What the exercise asks: Find each line with "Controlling" and copy it.

Entries provided:
=-=-=

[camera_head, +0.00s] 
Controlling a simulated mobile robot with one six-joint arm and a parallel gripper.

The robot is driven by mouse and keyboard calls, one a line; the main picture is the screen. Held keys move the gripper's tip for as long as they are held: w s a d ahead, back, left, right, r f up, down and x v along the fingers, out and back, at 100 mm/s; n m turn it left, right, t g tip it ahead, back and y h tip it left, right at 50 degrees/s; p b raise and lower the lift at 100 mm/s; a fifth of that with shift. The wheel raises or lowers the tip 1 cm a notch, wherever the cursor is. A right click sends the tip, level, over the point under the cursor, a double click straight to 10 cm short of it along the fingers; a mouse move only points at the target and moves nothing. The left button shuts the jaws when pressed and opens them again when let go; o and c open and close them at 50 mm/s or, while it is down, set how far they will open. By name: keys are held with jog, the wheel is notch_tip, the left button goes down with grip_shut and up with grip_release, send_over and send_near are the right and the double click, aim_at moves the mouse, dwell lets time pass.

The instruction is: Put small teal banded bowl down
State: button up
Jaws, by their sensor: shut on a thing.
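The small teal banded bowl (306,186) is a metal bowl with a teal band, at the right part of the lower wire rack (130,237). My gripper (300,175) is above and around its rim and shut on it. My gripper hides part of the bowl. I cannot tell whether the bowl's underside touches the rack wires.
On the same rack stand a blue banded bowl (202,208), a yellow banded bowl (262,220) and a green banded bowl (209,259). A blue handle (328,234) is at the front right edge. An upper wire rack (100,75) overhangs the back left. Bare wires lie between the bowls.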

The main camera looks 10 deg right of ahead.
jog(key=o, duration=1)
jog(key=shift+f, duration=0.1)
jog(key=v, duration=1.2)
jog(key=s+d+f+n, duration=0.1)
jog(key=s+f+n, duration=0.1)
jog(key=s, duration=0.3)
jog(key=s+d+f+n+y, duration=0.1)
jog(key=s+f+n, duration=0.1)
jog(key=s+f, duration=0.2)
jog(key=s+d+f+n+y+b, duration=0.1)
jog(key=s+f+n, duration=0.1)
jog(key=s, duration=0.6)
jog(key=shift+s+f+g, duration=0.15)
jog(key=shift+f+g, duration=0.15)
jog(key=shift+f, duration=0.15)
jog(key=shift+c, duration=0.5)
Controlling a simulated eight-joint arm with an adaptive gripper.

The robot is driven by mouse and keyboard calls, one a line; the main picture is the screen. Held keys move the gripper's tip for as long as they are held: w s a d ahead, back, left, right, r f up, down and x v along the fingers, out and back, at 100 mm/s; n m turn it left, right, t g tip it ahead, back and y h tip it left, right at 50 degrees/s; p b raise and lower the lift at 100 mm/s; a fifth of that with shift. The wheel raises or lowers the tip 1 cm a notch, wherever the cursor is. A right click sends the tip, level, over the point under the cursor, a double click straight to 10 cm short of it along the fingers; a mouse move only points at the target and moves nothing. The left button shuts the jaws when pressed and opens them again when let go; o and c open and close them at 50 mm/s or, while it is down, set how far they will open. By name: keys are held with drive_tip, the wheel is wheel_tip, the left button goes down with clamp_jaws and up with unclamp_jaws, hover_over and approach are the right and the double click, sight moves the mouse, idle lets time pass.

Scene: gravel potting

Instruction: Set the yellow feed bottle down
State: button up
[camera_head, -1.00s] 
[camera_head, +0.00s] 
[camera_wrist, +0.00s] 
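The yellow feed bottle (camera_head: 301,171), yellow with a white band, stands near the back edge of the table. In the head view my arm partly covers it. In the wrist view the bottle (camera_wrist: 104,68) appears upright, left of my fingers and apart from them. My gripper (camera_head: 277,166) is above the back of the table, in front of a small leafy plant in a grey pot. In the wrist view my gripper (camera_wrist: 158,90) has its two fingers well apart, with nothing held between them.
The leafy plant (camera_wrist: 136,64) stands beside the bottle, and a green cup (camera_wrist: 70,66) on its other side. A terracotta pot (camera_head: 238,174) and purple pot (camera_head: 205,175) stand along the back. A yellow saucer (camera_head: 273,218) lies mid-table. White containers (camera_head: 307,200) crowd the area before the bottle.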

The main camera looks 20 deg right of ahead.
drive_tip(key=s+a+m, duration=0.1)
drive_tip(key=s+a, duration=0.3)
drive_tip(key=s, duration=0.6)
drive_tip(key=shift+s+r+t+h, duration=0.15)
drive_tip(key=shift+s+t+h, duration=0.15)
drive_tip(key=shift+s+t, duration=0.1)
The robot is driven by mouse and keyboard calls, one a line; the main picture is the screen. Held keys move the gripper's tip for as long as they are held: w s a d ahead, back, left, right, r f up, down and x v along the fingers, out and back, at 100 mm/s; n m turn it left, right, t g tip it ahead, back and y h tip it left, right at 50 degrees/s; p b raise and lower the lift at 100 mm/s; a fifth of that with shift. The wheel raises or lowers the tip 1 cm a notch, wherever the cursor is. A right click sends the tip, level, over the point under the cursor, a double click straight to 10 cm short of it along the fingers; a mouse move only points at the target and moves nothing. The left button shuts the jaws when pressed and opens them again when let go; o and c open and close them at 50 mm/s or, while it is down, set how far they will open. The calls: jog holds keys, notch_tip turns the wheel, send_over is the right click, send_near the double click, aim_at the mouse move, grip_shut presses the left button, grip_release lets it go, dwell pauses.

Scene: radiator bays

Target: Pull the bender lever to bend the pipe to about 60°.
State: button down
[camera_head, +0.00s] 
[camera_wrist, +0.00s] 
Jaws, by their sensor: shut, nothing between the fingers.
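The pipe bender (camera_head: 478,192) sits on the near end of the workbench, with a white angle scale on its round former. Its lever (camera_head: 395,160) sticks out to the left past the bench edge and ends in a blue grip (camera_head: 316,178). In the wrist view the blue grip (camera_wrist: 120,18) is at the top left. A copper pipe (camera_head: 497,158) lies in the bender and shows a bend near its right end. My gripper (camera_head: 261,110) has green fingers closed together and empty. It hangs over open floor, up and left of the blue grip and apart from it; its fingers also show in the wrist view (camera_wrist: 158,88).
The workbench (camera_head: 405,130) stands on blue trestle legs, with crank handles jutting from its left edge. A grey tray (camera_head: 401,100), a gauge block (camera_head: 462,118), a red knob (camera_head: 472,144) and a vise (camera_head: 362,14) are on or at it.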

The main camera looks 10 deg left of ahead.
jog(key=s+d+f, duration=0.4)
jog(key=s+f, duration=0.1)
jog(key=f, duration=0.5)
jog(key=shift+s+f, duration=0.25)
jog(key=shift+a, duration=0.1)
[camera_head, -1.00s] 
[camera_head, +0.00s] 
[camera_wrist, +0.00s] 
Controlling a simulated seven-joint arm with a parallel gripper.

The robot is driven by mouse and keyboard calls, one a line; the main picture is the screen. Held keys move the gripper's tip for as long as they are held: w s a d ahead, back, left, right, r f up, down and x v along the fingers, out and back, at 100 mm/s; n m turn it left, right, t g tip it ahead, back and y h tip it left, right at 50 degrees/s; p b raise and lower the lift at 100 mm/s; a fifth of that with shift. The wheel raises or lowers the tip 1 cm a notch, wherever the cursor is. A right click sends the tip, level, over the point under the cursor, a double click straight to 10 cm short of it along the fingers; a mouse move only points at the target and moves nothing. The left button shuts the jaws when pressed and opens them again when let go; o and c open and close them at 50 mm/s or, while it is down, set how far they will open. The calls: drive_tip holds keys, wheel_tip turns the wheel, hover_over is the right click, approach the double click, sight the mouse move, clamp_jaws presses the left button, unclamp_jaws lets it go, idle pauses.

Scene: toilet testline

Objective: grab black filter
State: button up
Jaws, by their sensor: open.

=-=-=

Solution to this problem:
Controlling a simulated mobile robot with one six-joint arm and a parallel gripper.
Controlling a simulated eight-joint arm with an adaptive gripper.
Controlling a simulated seven-joint arm with a parallel gripper.

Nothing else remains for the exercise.